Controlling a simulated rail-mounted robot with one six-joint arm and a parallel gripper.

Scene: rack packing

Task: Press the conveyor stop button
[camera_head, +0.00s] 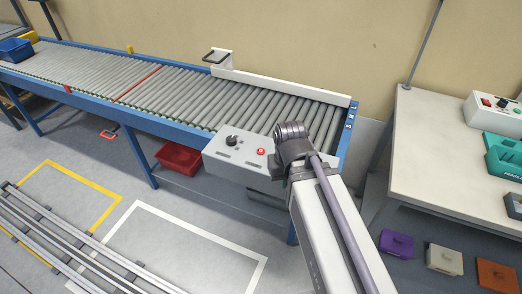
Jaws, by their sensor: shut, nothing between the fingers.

= = = =

# SHORT PROBLEM
Pictures are to be left out; repeat all the remaining data exactly.

# CORRECT RESULT
Controlling a simulated rail-mounted robot with one six-joint arm and a parallel gripper.

Scene: rack packing

Task: Press the conveyor stop button
[camera_head, +0.00s] 
Jaws, by their sensor: shut, nothing between the fingers.

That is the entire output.